# PROBLEM REQUIREMENTS
The material below includes pictures; leave them out and return only the lines between the line containing "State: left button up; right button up" and the line containing "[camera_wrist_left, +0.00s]", inclusive, word for word.
** START OF STORED DATA **
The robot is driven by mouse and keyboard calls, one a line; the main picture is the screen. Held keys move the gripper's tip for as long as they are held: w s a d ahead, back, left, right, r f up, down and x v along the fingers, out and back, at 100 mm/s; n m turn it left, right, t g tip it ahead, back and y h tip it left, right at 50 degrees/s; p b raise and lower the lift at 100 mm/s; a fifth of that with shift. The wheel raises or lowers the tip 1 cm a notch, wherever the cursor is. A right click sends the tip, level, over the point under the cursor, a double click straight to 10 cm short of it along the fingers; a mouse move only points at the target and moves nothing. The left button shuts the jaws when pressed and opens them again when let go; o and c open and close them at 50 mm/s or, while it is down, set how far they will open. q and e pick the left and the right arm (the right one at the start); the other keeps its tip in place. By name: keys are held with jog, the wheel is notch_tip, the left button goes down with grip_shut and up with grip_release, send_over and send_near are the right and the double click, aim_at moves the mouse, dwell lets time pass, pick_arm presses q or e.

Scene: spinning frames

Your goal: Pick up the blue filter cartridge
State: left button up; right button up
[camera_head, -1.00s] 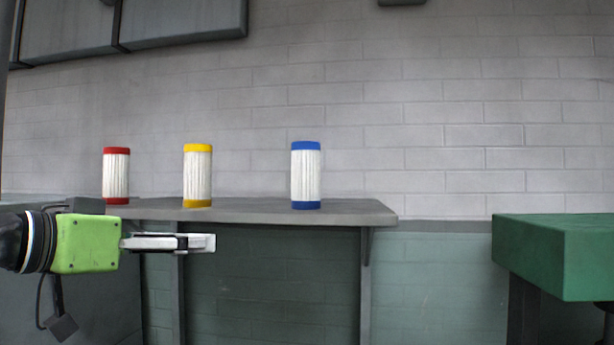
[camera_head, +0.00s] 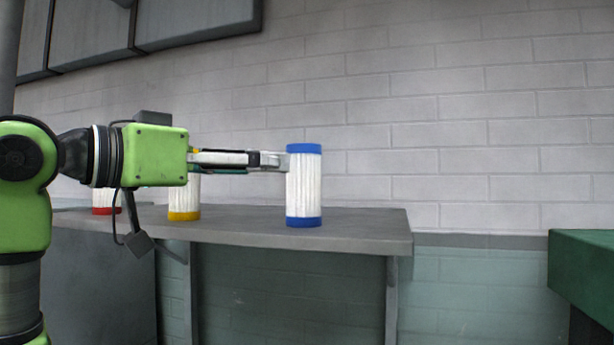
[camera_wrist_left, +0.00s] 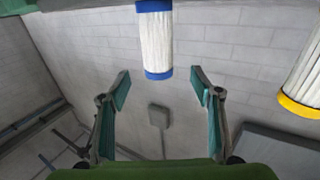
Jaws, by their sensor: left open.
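The blue filter cartridge (camera_head: 304,188) stands upright on the grey shelf (camera_head: 350,222), white and pleated with blue end caps. My left gripper (camera_head: 284,161) comes in from the left at the cartridge's upper part, its tips close to the cartridge's left edge in the head view. In the left wrist view the two fingers (camera_wrist_left: 159,84) are spread apart, and the blue cartridge (camera_wrist_left: 155,40) is ahead of them, in line with the gap. Nothing is between the fingers. I cannot tell if a finger touches the cartridge. My right gripper is not in view.
The yellow-capped cartridge (camera_head: 184,204) and the red-capped cartridge (camera_head: 106,205) stand to the left, partly hidden behind my left arm. The yellow one also shows at the right of the wrist view (camera_wrist_left: 306,80). A green table (camera_head: 585,270) is at the right.

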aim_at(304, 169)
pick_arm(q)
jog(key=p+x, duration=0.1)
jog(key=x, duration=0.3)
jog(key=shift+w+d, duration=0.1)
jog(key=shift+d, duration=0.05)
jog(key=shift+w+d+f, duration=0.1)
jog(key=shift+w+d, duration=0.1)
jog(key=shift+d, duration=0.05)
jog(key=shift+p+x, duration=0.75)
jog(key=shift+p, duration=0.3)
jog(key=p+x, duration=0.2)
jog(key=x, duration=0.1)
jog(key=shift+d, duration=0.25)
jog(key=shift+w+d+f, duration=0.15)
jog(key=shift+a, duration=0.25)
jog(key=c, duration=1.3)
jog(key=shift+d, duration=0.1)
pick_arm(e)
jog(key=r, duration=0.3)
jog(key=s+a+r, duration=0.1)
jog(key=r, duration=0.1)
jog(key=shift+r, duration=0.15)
** END OF STORED DATA **
# EXERCISE RESPONSE
State: left button up; right button up
[camera_head, -1.00s] 
[camera_head, +0.00s] 
[camera_wrist_left, +0.00s] 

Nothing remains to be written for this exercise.